A school district in Ohio is investigating a class assignment where students were asked to choose who they would save, based on sexual orientation, religion, age and other descriptors, if the world came to an end.

An unidentified teacher at Roberts Middle School in Cuyahoga Falls, Ohio, assigned students to choose eight out of 12 people to put on to a spaceship and transport to a different planet because the world was ending, Cleveland.com reported.

Parents found the assignment, titled "Whom to Leave Behind," to be inappropriate. Bernadette Hartman told WKYC-TV that her son had received the assignment in his eighth-grade social studies class and it made him uncomfortable. Hartman believed the assignment "divides" people against one another and "doesn't pull anybody together."

"What does her being Muslim have to do with it," Hartman said. "What does being female have to do with it."

Councilman Adam Miller posted the assignment to Facebook on Tuesday, saying he'd had a conversation with the teacher of the social studies class and that the teacher would remove that assignment from his other classes in the future.

"In my view, it clearly uses conjecture which is suggesting this fictitious behavior is somehow an accepted pattern. Additionally, it's implanting prejudicial thoughts in these young impressionable minds," wrote councilman Adam Miller. "This is NOT building a - "culture of caring" - this is building a culture of animosity, antagonism & hostility! Why can't kids be kids?"

Newsweek reached out to the Cuyahoga Falls School District for comment and was directed to the district's Facebook page, where it had released a statement on the matter. The district wrote that its goal this year was to train students in diversity awareness and social justice. The assignment was used as an icebreaker during the first week of school so that students "can better understand each other and participate in group activities more successfully."

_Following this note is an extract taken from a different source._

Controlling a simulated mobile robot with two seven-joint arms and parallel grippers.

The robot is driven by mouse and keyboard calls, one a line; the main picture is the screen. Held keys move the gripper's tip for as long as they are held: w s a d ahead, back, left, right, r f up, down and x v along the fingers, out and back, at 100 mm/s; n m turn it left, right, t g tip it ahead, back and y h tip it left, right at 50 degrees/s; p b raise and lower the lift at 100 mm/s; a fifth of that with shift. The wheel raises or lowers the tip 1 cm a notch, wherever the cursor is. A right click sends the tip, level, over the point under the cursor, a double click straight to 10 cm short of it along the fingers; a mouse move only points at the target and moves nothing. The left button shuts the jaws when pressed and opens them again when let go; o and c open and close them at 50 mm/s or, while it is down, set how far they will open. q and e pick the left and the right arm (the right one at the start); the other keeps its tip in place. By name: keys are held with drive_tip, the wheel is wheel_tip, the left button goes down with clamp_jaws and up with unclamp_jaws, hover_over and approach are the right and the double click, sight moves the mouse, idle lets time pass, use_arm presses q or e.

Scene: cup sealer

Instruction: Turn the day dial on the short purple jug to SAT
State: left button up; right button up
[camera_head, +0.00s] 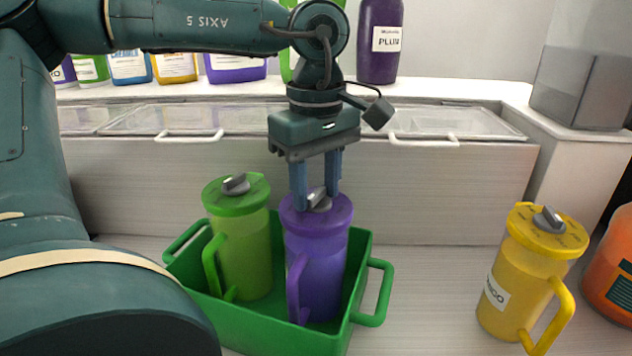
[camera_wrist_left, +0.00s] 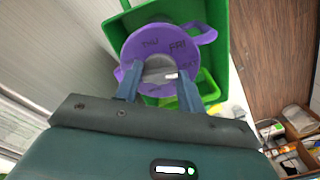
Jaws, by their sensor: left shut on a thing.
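The purple jug (camera_head: 318,262) stands upright in a green bin (camera_head: 372,318), beside a green jug (camera_head: 243,255). A grey day dial (camera_head: 319,203) sits on its purple lid. My left gripper (camera_head: 318,203) points straight down with its two blue fingers shut on that dial. In the left wrist view the fingers close on the grey dial (camera_wrist_left: 158,70) from both sides. THU and FRI are readable on the purple lid (camera_wrist_left: 150,42); the other day marks are hidden or too small to read. My right gripper is not in view.
A yellow jug (camera_head: 525,275) with a dial lid stands to the right of the bin, and an orange container (camera_head: 612,270) is at the right edge. A counter with clear covers (camera_head: 440,122) and bottles stands behind. The surface between bin and yellow jug is clear.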

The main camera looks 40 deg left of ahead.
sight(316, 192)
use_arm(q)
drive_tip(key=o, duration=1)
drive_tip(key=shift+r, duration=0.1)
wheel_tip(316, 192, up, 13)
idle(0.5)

"Unfortunately, some parents were upset and concerned by this particular assignment and thought it was not age-appropriate," the statement read. "The teacher and District offer their most sincere apologies for the offense caused by the content used in this assignment. Future assignments on this topic will be more carefully selected."

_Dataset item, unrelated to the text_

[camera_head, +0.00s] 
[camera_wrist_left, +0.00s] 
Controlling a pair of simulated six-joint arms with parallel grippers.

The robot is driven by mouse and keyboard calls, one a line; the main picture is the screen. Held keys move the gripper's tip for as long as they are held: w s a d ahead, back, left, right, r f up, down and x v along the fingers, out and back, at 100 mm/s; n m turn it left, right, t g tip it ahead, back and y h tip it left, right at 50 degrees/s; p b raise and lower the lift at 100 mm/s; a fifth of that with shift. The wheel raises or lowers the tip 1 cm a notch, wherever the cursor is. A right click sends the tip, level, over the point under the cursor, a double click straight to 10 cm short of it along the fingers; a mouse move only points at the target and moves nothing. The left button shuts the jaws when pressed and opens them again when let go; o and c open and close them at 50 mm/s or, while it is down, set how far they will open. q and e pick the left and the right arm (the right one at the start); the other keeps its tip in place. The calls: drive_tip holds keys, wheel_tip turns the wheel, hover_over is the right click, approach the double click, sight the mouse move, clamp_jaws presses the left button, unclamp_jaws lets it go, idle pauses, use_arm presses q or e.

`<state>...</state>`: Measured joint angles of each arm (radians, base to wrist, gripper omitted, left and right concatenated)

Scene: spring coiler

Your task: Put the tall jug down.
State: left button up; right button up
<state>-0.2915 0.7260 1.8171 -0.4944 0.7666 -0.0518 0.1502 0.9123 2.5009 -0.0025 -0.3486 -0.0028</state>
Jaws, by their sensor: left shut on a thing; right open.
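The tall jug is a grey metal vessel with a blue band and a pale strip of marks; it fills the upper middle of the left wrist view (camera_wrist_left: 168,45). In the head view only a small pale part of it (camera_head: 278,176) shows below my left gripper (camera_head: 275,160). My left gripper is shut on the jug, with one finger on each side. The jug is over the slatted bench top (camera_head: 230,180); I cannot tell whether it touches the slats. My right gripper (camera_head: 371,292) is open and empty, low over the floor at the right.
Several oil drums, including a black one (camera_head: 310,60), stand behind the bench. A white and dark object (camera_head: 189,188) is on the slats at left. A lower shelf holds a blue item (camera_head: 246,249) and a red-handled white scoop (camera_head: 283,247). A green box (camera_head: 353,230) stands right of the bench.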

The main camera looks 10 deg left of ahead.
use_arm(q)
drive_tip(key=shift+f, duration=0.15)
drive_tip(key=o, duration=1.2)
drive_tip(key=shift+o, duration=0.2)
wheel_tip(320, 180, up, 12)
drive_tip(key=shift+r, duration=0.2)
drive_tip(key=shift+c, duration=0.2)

In a statement to Cleveland.com, Superintendent Todd Nichols said he planned to meet with the social studies teacher on Monday.

"We take the matter very seriously, we are investigating it and we expect it to be completed very early next week with a resolution," Nichols told the publication, adding he hadn't heard any reaction from the students in the classes in which the assignment was given.

A teacher from a charter school in Texas was placed on leave after parents complained about an assignment that asked students to list the "positive aspects" of slavery. The assignment, titled "The Life of Slaves: A Balanced View," was a worksheet given to students in an eighthth-grade American history class at Great Hearts Monte Vista in San Antonio.

The worksheet was divided into two columns for students to list the "negative aspects" and the "positive aspects" of living as a slave.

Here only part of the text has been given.